While Collins may have demonstrated some lost profits arising from the Defibaughs’ placement of their machines at the same locations as where Collins’ machines were placed, Collins did not show that the utilization of reflexive payout on those machines was the cause of any lost revenue.  Collins’ director of operations, Jefferson Gibbons, testified that the primary reason the Defibaughs’ machines hurt Collins’ business was because the Defibaughs’ machines were easy to play.  Gibbons also testified that the Defibaughs’ machines were faster and involved no thinking or skill.  The UTPA only creates causes of action in those suffering a loss as a result of a deceptive act.  See S.C. Code Ann. § 39-5-140(a) (emphasis added).  While “morphing” may have affected the players of the games, that feature is not what caused Collins’ machines to earn less money than before the Defibaughs’ machines were placed at the same locations.  Accordingly, the trial court erred in finding for Collins on the UTPA cause of action.[1]

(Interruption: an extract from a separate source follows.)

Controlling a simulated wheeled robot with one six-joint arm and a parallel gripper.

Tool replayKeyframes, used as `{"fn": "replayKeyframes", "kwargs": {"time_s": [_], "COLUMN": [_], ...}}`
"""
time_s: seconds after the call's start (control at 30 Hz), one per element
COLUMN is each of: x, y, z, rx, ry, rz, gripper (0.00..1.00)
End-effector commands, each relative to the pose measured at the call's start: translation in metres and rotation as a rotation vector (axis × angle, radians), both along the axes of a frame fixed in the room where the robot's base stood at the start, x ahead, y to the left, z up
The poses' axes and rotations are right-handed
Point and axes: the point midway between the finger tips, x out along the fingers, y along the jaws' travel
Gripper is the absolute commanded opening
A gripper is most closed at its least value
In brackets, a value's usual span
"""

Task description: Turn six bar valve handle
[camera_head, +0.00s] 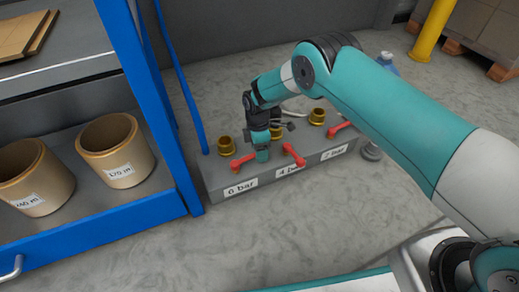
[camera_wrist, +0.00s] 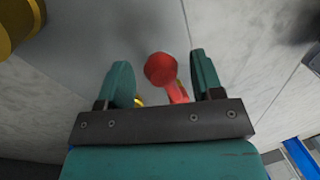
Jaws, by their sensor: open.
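A grey valve block (camera_head: 215,184) lies on the floor with several red handles and brass fittings. The red six bar handle (camera_head: 241,162) is at its left end, above the "6 bar" label (camera_head: 240,188). My gripper (camera_head: 262,156) points down at the right end of this handle. In the wrist view the open fingers of my gripper (camera_wrist: 163,75) stand on either side of a red handle (camera_wrist: 160,69), with gaps visible on both sides. It appears to be the six bar one. Whether a finger touches it cannot be told.
The "4 bar" red handle (camera_head: 293,154) is close to the right of my gripper. Another red handle (camera_head: 340,127) is farther right. Brass fittings (camera_head: 225,145) stand behind the handles. A blue shelf post (camera_head: 165,120) rises just left of the block. The floor in front is clear.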

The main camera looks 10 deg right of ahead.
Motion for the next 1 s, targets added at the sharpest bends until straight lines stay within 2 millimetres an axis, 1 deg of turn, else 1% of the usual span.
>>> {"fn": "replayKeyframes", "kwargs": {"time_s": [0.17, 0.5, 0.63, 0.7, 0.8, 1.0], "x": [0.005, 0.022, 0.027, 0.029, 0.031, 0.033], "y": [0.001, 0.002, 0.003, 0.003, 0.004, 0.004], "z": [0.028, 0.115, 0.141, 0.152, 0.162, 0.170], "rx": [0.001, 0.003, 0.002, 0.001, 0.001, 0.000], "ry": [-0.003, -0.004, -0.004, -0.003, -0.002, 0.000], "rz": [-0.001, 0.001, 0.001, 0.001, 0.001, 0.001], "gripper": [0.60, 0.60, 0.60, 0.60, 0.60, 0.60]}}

Based on all of the foregoing, the decision of the trial court is

REVERSED.

HEARN, C.J., and GOOLSBY, J., concur.


[1] Therefore, we need not consider the Defibaughs’ remaining issues including whether or not “morphing” is deceptive, or Collins’ argument that its damages should be trebled.  Futch v. McAllister Towing of Georgetown, Inc., 335 S.C. 598, 613, 518 S.E.2d 591, 598 (1999) (holding an appellate court need not review remaining issues when its determination of a prior issue is dispositive of the appeal).